Жеребьевка

топ 100 блогов appavlenko13.02.2022

Как молодой офицер, выпускник учебного заведения, получал распределение по флотам и флотилиям.

Граф Г.К. Моряки. Очерки из жизни морского офицера. 1897-1905. М., 2018. 

1904 год — Морской корпус.

Каждый день на короткое время нам приходилось ездить в Корпус узнавать, нет ли каких-либо новых распоряжений. Выяснилось, что вытягивание жребия, кто в какой флот выйдет, произойдет за два дня до принесения присяги. Это был серьезный момент для тех, кто имел определенное желание служить в том или другом флоте.

В назначенный день все собрались в роте. Завернутые в трубочку билетики были брошены в фуражку, и в присутствии теперь уже бывшего ротного командира полковника М. началось "вытягивание судьбы" На каждом билетике стояли буквы: "Б" - Балтийский флот или "Ч" - Черноморский флот и, наконец, "К" - Каспийский. Билетиков для Дальнего Востока не было, так как вакансии были уже разобраны окончившими в первом десятке. Больше всего вакансий предоставлялось в Балтийский флот и именно туда я и мечтал получить назначение. Особенно я боялся попасть в Черноморский, к которому имел какое-то предубеждение из-за того, что служившие в нем офицеры редко попадали в заграничные плавания и вообще мало плавали. Теперь же это обстоятельство еще усугублялось тем, что, пожалуй, из Черного моря никак не выберешься на войну, а я во что бы то ни стало решил воевать.

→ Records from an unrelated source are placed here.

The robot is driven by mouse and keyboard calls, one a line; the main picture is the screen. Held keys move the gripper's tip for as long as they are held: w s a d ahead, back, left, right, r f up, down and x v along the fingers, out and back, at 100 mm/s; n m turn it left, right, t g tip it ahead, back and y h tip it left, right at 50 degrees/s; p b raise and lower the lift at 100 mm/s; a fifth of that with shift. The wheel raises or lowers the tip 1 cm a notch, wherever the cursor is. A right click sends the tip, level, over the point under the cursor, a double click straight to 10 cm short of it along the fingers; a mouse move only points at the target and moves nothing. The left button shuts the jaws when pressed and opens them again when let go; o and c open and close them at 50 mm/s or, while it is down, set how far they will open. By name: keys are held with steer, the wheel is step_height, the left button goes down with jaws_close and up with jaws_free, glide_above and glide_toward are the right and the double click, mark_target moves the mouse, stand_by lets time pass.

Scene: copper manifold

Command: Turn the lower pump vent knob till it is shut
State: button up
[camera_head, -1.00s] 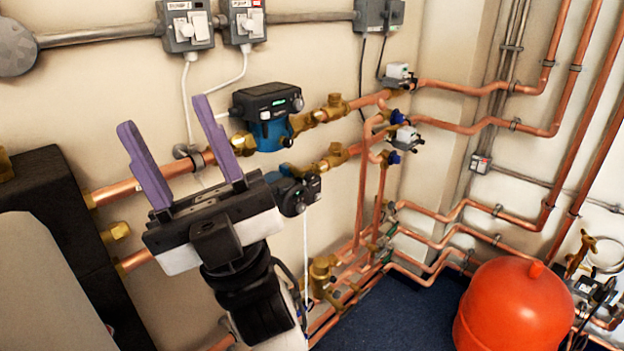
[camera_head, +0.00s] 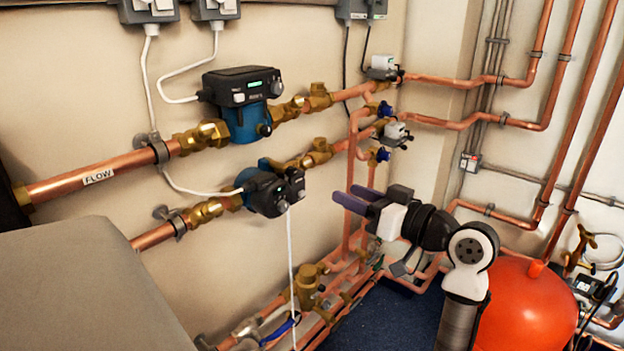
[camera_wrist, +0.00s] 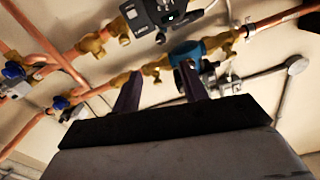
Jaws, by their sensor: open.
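The lower pump (camera_head: 272,188) is a black and blue unit on the lower copper pipe, right of centre-left on the wall. A small dark round knob (camera_head: 281,206) shows on its front underside; its turn position is too small to tell. My gripper (camera_head: 347,195), with two purple fingers, is open and empty to the right of the lower pump, apart from it. The fingers point left towards the pump. In the wrist view, which looks turned over, the lower pump (camera_wrist: 158,14) shows at the top edge, beyond my open fingers (camera_wrist: 160,74).
The upper pump (camera_head: 244,100) sits above on the FLOW pipe (camera_head: 100,176). Copper risers and blue-handled valves (camera_head: 384,110) stand close behind my gripper. An orange vessel (camera_head: 525,305) stands at the lower right. A white cable (camera_head: 291,255) hangs below the lower pump.

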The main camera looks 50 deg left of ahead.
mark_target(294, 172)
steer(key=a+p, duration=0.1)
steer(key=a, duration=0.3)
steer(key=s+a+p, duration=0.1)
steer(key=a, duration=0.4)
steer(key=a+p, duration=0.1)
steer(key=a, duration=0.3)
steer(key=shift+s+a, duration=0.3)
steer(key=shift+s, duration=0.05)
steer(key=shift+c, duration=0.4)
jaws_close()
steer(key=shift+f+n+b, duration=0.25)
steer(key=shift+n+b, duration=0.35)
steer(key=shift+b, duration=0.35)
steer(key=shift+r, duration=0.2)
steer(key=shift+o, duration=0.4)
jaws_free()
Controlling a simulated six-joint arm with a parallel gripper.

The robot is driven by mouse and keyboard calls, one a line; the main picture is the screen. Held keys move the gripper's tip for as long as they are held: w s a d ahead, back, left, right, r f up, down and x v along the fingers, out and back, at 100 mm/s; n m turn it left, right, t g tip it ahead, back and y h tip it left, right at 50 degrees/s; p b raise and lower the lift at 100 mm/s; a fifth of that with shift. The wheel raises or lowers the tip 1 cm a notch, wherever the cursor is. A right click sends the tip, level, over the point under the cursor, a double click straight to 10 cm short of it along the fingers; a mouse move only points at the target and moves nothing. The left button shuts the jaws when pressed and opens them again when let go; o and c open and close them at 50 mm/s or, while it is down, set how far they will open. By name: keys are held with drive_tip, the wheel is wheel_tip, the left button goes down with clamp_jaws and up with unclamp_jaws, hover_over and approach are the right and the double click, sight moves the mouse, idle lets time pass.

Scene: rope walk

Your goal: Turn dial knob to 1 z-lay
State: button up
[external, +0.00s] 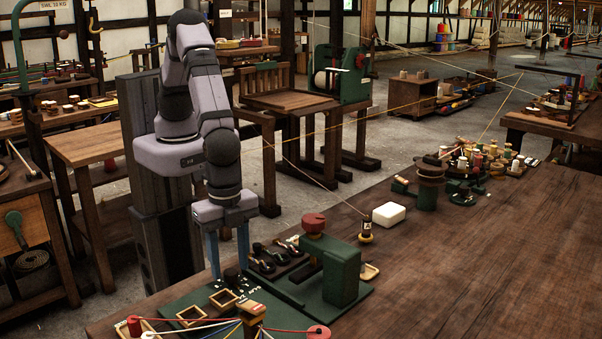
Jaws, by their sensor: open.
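A dark round knob (232,275) sits on the green board (192,301) at the front edge of the table; it looks like the dial knob. Small white marks show on the board just right of it, too small to read, so I cannot tell which setting the knob points to. My gripper (229,265) points down with its two blue-grey fingers apart, one on each side of the space right above the knob. The fingers look empty. I cannot tell whether the fingertips touch the knob or the board.
Square wooden frames (222,299) lie on the board near the knob. A wooden post with coloured cords (252,315) stands in front. Black-handled tools (265,262) and a green clamp-like stand (341,274) are to the right. The brown tabletop (480,265) further right is clear.

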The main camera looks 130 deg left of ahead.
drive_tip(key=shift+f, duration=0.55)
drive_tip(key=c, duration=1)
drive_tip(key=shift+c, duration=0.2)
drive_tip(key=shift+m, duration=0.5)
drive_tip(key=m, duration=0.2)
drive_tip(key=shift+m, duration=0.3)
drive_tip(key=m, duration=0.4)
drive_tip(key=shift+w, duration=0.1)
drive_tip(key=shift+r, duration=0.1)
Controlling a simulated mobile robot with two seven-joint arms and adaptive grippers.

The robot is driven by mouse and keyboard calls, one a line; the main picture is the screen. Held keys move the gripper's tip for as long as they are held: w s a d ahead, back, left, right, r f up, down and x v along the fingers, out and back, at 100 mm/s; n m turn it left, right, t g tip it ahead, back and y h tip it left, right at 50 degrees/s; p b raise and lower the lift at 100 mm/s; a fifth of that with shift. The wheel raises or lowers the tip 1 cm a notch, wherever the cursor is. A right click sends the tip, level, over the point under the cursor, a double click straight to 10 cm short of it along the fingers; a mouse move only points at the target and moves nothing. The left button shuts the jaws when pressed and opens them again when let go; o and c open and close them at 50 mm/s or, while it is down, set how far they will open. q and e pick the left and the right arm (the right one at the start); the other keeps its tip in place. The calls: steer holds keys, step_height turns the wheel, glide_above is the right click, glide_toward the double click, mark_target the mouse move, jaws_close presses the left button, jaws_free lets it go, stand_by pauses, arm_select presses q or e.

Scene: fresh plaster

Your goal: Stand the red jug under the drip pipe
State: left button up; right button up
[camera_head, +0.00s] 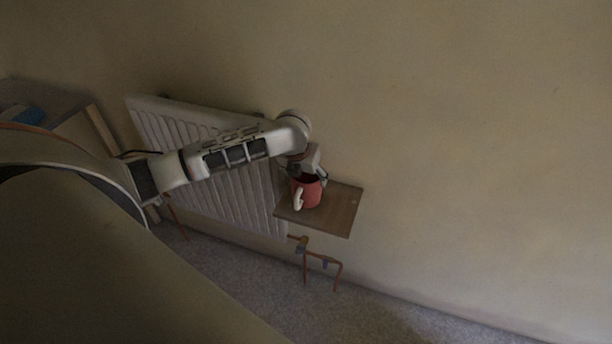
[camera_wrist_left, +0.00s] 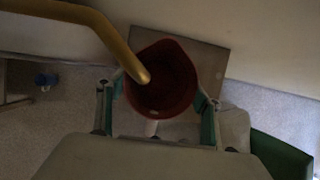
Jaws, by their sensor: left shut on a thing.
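The red jug (camera_head: 311,193) with a pale handle is upright at the wooden board (camera_head: 345,208) on the wall. I cannot tell whether its base touches the board. My left gripper (camera_head: 308,176) is shut on the jug. In the left wrist view, the green-sided fingers (camera_wrist_left: 161,104) sit on either side of the jug (camera_wrist_left: 165,98), whose dark open mouth faces the camera. A yellowish pipe (camera_wrist_left: 85,15), apparently the drip pipe, comes in from the upper left and its end overlaps the jug's mouth. In the head view I cannot make out this pipe. My right gripper is not in view.
A white radiator (camera_head: 215,190) stands on the wall behind my left arm. Copper pipes (camera_head: 305,262) with blue fittings are below the board. A shelf with a blue object (camera_head: 28,114) is at the far left. The wall right of the board is bare. A green thing (camera_wrist_left: 282,156) shows in the left wrist view.

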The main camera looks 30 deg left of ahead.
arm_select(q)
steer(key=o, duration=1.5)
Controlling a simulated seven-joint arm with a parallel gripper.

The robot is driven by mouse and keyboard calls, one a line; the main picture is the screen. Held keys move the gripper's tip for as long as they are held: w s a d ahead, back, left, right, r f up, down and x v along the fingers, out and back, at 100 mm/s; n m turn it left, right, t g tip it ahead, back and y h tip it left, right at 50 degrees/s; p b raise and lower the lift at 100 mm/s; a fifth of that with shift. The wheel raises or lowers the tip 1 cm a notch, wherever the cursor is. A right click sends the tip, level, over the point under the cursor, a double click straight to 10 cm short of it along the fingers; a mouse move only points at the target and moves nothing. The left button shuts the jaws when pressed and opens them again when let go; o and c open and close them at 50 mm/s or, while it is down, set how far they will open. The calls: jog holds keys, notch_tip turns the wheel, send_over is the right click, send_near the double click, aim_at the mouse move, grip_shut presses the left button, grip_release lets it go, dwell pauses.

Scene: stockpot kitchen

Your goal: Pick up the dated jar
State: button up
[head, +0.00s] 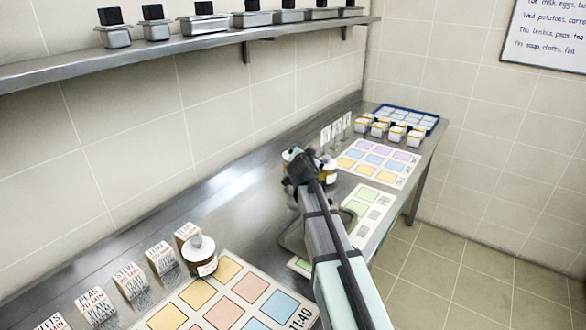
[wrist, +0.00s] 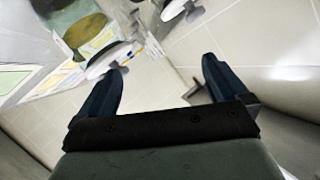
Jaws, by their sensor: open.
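An amber jar (head: 200,256) with a white knobbed lid and a pale label stands at the lower left of the head view, by the near mat. A second amber jar (head: 329,171) shows partly behind my gripper (head: 298,160), farther along the counter. I cannot read either label, so I cannot tell which jar is dated. In the wrist view my gripper (wrist: 163,66) has its two dark fingers spread with nothing between them. An amber, white-edged jar-like shape (wrist: 85,32) is beyond the left fingertip, apart from it.
Folded cards (head: 130,280) line the wall side of the counter. A near mat (head: 238,312) and a far mat (head: 376,178) carry coloured squares. Small tubs (head: 380,130) and a blue tray (head: 425,115) are at the far end. A shelf (head: 230,38) with metal containers runs above.

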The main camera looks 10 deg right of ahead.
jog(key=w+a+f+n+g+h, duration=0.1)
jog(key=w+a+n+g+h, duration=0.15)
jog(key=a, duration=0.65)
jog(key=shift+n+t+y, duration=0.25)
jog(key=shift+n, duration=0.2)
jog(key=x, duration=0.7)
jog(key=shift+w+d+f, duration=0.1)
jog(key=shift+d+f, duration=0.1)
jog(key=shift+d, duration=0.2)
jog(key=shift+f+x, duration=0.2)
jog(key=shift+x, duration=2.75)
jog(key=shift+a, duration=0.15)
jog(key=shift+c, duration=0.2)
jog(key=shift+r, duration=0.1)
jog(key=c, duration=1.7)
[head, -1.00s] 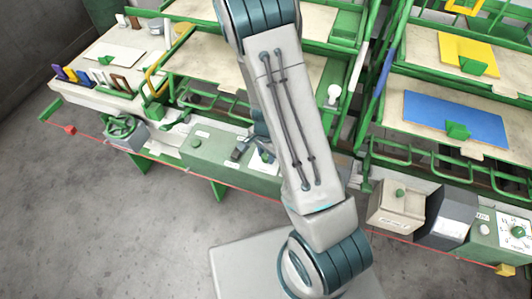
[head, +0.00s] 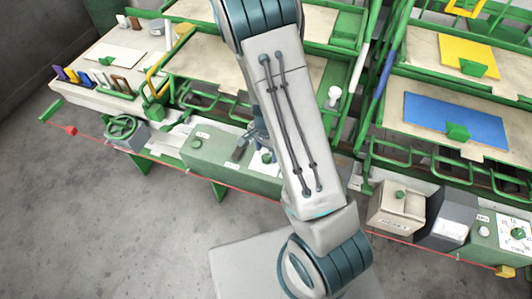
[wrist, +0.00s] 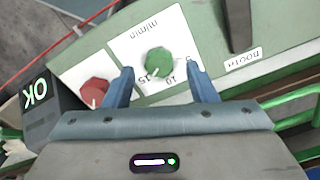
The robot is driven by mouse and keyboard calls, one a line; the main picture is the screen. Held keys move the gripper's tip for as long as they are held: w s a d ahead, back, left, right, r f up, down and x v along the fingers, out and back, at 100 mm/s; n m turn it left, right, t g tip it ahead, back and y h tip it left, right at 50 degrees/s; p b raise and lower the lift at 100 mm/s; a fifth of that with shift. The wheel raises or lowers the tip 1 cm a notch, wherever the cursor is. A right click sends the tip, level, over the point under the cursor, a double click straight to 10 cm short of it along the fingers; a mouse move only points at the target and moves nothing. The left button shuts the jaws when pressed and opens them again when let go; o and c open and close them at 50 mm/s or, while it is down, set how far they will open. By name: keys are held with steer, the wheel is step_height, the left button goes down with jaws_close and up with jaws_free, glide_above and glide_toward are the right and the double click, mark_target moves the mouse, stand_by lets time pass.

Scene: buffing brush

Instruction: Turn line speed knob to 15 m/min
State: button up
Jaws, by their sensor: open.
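The line speed knob (wrist: 158,63) is a round green knob on a white dial plate (wrist: 135,45) marked "m/min". The plate appears upside down in the wrist view, with 5, 10 and 15 printed on the side nearest my gripper. My gripper (wrist: 162,80) is open. Its two blue-grey fingers stand apart on either side of the knob's near side, and nothing is held. I cannot tell whether they touch the panel or where the knob points. In the head view, my arm hides most of the gripper and part of the dial.
A red knob (wrist: 94,92) is left of the dial, beside a dark box marked "OK" (wrist: 35,94). A dark lever (wrist: 238,25) rises from the green panel (head: 205,150) on the other side. Green rails and trays stand behind. Grey floor (head: 110,220) is open in front.

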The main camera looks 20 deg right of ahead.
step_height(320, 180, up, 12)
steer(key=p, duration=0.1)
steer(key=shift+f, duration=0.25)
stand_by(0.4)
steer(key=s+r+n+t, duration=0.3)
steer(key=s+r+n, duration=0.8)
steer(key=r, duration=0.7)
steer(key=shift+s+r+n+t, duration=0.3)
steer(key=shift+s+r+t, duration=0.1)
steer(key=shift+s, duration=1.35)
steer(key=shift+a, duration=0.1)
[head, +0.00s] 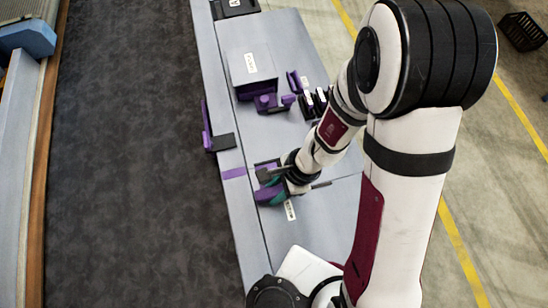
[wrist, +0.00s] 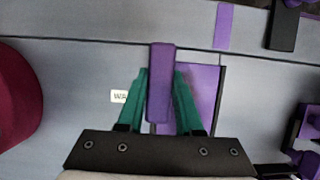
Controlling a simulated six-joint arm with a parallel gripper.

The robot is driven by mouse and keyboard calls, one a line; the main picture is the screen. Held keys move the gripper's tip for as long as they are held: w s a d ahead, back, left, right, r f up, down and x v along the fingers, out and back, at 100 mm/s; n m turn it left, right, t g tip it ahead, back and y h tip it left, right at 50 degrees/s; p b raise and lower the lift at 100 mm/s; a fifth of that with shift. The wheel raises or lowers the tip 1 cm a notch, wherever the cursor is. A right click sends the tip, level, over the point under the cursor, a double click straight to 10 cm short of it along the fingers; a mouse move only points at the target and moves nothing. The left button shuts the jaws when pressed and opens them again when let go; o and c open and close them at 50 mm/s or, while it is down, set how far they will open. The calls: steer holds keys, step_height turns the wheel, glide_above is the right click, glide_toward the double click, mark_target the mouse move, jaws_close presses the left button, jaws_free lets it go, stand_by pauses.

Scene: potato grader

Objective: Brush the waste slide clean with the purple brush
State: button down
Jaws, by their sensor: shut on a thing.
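My gripper (wrist: 160,90) has its two green fingers shut on a purple bar-shaped piece (wrist: 160,75), which looks like the purple brush. The brush also shows in the head view (head: 267,195) at the gripper, over the grey bench. A flat purple surface with a dark edge (wrist: 205,90) lies just behind and right of the brush in the wrist view. It may be the waste slide; a white label (wrist: 119,96) reading "WA" is to its left, partly covered by a finger. I cannot tell whether the brush touches this surface. The bristles are hidden.
A grey box with a white label (head: 250,62) stands farther up the bench, with purple holders (head: 270,103) beside it. A purple piece on a black bracket (head: 207,128) sticks out from the bench's left edge. Purple tape (head: 234,173) marks that edge. The dark floor is clear.

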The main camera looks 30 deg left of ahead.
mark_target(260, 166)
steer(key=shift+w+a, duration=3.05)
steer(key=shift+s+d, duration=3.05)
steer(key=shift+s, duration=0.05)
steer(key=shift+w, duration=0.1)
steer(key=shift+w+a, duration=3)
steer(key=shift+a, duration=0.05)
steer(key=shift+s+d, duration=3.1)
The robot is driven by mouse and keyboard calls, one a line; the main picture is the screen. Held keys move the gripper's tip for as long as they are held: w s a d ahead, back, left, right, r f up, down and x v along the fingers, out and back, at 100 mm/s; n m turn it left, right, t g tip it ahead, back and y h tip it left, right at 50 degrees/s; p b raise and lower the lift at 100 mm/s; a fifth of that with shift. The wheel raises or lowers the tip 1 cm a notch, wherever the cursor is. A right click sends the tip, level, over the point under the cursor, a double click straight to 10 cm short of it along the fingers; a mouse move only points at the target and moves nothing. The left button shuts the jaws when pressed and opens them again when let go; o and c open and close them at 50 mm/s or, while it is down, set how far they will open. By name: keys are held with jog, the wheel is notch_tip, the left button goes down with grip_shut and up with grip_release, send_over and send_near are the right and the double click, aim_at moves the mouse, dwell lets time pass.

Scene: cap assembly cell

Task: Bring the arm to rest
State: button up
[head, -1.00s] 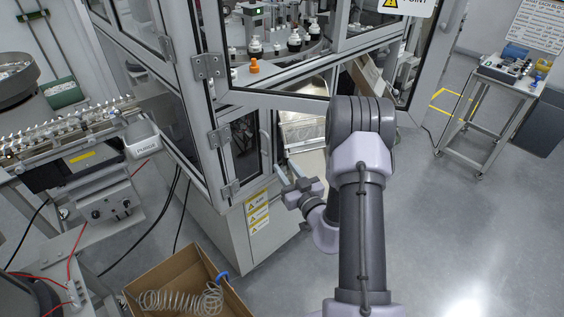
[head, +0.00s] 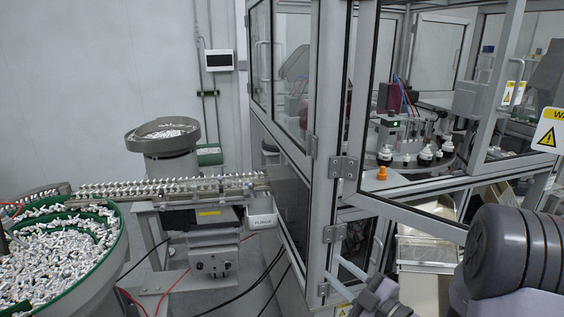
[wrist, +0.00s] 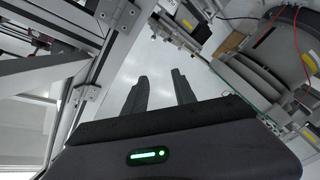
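My gripper (wrist: 160,82) shows in the wrist view with its two dark fingers apart and nothing between them. The pale floor shows behind them. In the head view my gripper (head: 354,277) is at the bottom edge, in front of the machine's lower doorway, and only partly in the picture. My arm comes in at the lower right, bent, with most of it below the picture.
The framed machine (head: 325,180) stands close by the gripper, its glazed door (head: 425,120) swung out. An orange cap (head: 381,174) is inside by the dial. A feeder track (head: 165,187) and a green-rimmed bowl of parts (head: 118,238) are at left.

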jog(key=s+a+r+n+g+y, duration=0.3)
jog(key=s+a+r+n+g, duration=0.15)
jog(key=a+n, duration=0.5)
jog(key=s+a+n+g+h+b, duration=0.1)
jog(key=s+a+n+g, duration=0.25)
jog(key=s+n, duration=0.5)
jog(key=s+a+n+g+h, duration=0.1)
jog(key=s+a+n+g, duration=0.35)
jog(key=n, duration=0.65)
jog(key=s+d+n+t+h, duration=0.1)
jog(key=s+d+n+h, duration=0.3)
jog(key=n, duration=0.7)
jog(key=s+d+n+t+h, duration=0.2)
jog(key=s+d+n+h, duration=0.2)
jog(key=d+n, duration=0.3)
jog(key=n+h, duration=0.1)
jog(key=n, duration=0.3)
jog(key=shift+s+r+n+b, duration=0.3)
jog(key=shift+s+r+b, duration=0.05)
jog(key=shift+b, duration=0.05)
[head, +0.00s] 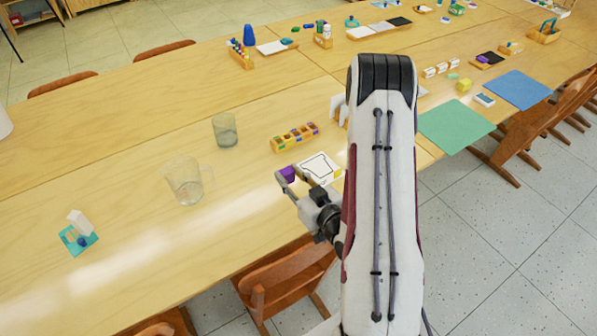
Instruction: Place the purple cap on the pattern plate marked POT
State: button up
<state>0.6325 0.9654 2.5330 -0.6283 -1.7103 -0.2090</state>
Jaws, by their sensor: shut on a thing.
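The purple cap (288,174) is a small purple piece held between the fingertips of my gripper (287,178). My gripper is shut on it. The cap is beside the left edge of a white plate (318,166) with a black outline drawn on it, which looks like a pot shape. I cannot read any lettering on the plate. I cannot tell how high the cap is above the table. My arm covers the area right of the plate.
A wooden tray of coloured pieces (294,137) stands behind the plate. A glass jug (185,181) and a glass beaker (225,130) stand to the left. A green mat (455,126) lies to the right.

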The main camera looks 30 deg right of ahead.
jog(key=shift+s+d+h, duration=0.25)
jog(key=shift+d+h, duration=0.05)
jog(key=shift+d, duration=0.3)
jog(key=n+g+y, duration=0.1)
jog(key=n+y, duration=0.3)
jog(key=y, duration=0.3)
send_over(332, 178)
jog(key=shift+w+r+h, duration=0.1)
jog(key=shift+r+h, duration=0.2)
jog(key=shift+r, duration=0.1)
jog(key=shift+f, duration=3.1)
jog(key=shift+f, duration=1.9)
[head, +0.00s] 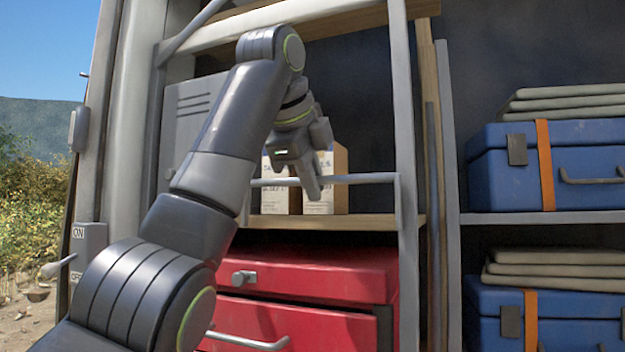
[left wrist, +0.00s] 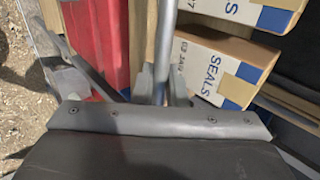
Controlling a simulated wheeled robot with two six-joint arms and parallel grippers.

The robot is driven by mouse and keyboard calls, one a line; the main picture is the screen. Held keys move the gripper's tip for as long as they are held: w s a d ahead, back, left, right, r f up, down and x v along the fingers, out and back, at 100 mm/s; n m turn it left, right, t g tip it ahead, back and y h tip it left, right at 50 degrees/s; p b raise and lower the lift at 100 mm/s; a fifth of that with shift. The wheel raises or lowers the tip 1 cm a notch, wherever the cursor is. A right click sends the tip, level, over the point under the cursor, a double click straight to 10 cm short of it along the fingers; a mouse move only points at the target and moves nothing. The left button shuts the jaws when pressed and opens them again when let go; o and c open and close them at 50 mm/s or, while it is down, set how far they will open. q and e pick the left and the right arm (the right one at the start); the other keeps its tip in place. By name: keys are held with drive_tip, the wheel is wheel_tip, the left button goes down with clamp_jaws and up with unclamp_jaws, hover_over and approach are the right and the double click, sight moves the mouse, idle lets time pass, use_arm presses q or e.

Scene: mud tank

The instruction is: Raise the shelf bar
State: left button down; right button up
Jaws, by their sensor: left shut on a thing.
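The shelf bar (head: 358,179) is a thin grey rail across the front of the wooden shelf (head: 375,222), a little above the shelf board and roughly level. My left gripper (head: 314,184) comes down on the bar from above and is shut on it, left of the bar's right end. In the left wrist view the bar (left wrist: 166,45) runs up the picture from between the fingers of my left gripper (left wrist: 162,88). The fingers hide a short stretch of the bar. My right gripper is not in view.
Cardboard boxes (head: 340,180), marked SEALS in the left wrist view (left wrist: 215,65), stand behind the bar. A red chest (head: 320,275) is below the shelf. A grey upright (head: 405,130) stands at right, with blue cases (head: 590,170) beyond. An ON/OFF switch plate (head: 88,255) is at left.

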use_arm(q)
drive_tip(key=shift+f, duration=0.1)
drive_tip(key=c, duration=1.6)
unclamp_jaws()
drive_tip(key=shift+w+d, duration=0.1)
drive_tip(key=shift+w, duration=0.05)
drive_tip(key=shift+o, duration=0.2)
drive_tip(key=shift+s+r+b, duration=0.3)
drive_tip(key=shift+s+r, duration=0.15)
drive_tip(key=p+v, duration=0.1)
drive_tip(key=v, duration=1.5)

Я с замиранием сердца подошел к шапке, протянул руку и взял подвернувшийся билетик. При этом так волновался, что с трудом мог его развернуть. Судьба была милостива, на билетике стояла желанная буква "Б" Я был в восторге.

Дополнение: Выпускники Морского корпуса, занимавшие места с 1 по 10 в итогом списке (по успеваемости), могли выбирать сами место службы, без жеребьевки.

Малышкин А. Севастополь. 1931 год.

Автобиографический роман, написанный бывшим морским офицером — прапорщиком по адмиралтейству производства революционного 1917 года. Произведение представляет интерес не только как худлит, но и как исторический источник. 

1917 год — Школа прапорщиков по адмиралтейству 

Наконец, наступил день, от которого у многих заранее трепетало сердце: выпуск получал назначения в адмиралтействе.

Все было не так торжественно и жутко, как казалось издали, из ожиданий. Собирались в сереньком низковатом зале, где меж низкорослых грязноватых колонн застряли навсегда бумажные будни, слезливые утренние окна, столы с грудами дел, накопленными, должно быть, за столетие. Неслышно суетился чиновник, бывалый в этих бумажных катакомбах, в плесневелом кителе, подавая каждому какую‑то ведомость расписаться. С бывшими юнкерами, которых собралось около сотни (остальные были в отпуске), ворвался сюда топот, благовест новых времен, ветер. Все еще крутились, половодили улицы народом, манифестациями, грузовиками; выше всего шли знамена, с которых кричало: "Рабочие к станкам! Солдаты в окопы!" - и оркестр гремел впереди маршевой роты, вразброд хлюстающей по мартовским лужам с гордым плакатом: "Мы идем на фронт", от которого было неуютно вчуже, беспокойно, будто ты уже в окопах, где тянется брюзгливый, затерянный в гиблых полях день, чмокает гнусная ледяная жижа под ногами и кругом - одна ножовщина в мокрых папахах, не признающая никого…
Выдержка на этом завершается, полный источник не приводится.